Report how many lines below contain the word "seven", and give only that number.

Data for this task:
■ ■ ■ ■

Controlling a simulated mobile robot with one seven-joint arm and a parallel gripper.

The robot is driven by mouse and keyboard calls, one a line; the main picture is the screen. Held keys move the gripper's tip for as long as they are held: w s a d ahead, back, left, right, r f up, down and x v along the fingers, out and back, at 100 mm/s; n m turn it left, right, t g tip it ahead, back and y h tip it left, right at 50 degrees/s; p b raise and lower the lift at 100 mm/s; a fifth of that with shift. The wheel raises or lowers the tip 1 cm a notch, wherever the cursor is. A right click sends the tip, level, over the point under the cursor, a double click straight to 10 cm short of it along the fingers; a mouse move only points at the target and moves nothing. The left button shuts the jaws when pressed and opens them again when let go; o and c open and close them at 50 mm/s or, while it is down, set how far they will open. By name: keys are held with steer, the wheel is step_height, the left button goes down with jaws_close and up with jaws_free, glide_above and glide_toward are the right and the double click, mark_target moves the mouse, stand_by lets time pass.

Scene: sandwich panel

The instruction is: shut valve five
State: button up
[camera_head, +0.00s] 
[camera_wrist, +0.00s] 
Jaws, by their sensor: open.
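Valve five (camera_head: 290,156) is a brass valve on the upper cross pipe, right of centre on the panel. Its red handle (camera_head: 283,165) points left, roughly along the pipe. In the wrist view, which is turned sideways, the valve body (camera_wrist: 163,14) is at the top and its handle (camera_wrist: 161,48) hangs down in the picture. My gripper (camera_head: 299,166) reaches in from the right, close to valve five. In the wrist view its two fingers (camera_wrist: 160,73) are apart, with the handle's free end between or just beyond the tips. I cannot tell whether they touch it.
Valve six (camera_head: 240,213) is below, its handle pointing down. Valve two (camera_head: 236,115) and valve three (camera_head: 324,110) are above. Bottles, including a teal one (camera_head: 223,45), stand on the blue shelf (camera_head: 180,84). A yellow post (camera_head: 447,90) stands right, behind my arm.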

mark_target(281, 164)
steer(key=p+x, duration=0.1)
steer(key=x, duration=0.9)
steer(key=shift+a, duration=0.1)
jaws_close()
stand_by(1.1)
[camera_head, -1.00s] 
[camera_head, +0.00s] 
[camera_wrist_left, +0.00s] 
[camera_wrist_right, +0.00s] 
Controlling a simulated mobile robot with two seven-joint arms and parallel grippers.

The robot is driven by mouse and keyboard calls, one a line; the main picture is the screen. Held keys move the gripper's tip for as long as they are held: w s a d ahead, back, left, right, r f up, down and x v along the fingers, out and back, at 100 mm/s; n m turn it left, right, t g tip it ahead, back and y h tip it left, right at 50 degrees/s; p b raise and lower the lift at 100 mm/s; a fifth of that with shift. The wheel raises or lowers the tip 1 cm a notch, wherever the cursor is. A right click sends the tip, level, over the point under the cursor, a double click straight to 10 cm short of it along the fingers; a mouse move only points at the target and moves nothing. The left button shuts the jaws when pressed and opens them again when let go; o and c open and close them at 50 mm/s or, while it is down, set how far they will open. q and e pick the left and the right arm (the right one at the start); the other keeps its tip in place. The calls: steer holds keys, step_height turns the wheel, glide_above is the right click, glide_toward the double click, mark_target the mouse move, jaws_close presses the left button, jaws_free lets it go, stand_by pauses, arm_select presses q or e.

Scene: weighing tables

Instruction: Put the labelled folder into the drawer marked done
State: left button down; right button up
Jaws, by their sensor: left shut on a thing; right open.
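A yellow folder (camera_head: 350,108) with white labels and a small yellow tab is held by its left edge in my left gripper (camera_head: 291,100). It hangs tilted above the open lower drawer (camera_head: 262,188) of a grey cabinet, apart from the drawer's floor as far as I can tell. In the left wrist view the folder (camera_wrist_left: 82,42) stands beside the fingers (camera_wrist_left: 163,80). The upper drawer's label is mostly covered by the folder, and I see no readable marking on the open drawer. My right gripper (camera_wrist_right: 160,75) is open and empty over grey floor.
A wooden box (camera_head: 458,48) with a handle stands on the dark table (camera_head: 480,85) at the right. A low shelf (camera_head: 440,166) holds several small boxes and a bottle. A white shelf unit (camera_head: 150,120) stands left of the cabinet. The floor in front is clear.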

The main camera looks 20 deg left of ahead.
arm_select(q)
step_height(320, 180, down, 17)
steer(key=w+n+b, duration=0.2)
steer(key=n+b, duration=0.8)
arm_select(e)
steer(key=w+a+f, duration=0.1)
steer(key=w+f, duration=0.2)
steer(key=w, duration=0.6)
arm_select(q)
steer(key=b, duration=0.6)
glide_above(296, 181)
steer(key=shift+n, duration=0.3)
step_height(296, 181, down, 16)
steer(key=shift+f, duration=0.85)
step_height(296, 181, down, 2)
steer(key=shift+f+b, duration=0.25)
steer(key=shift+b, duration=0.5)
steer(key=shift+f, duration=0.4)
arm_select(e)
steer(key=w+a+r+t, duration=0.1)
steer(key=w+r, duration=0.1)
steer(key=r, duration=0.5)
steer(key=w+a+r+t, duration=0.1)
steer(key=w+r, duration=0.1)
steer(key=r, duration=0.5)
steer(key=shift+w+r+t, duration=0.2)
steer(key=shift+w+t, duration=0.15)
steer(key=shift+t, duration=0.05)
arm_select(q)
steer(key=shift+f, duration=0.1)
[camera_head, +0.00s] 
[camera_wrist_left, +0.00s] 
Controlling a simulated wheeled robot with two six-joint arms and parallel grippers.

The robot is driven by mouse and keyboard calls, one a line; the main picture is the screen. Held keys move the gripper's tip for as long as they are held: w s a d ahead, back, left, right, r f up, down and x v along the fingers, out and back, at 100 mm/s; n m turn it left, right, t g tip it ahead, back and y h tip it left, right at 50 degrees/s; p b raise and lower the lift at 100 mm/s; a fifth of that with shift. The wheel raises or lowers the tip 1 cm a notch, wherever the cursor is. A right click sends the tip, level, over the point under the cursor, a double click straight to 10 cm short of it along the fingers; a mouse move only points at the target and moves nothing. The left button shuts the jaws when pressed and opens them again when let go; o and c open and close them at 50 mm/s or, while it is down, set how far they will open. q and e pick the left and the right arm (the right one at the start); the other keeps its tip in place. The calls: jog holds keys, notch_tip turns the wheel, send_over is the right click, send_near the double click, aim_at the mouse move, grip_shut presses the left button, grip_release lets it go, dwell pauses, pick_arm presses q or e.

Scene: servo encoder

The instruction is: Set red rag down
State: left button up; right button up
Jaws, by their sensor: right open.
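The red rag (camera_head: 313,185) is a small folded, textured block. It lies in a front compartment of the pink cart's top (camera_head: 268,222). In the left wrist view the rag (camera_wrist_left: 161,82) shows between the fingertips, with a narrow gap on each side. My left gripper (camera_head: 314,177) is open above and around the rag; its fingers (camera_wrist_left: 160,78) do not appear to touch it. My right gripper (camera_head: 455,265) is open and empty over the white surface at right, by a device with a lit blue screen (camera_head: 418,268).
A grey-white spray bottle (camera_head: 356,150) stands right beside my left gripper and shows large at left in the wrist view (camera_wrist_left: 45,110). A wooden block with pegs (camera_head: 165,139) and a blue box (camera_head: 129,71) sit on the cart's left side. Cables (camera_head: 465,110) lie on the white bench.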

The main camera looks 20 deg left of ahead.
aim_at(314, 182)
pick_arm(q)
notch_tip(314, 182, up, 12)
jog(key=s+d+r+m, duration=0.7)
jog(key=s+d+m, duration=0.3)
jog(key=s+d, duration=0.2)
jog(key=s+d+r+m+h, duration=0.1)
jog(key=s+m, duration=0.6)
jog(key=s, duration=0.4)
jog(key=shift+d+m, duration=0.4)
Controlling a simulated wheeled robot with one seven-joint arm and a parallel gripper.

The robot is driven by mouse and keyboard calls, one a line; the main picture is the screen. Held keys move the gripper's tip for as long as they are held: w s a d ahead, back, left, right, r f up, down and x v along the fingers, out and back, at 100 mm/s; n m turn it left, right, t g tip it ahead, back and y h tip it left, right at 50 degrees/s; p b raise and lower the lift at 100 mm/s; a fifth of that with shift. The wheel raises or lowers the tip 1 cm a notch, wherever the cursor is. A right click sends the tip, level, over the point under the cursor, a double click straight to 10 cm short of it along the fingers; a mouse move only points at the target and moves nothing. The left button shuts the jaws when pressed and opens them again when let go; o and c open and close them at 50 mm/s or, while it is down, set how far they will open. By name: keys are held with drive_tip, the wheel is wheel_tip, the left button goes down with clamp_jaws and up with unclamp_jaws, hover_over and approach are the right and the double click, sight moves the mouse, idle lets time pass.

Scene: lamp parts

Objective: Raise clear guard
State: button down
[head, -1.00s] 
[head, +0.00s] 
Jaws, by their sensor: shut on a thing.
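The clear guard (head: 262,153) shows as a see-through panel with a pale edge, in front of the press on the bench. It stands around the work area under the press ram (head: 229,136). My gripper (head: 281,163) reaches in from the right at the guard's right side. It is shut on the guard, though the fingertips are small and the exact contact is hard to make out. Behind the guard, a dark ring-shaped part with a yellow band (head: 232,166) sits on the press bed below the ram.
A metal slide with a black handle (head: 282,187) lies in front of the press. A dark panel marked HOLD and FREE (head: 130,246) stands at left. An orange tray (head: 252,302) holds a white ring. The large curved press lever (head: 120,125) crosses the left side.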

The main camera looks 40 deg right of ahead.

■ ■ ■ ■

Result of the exercise: 3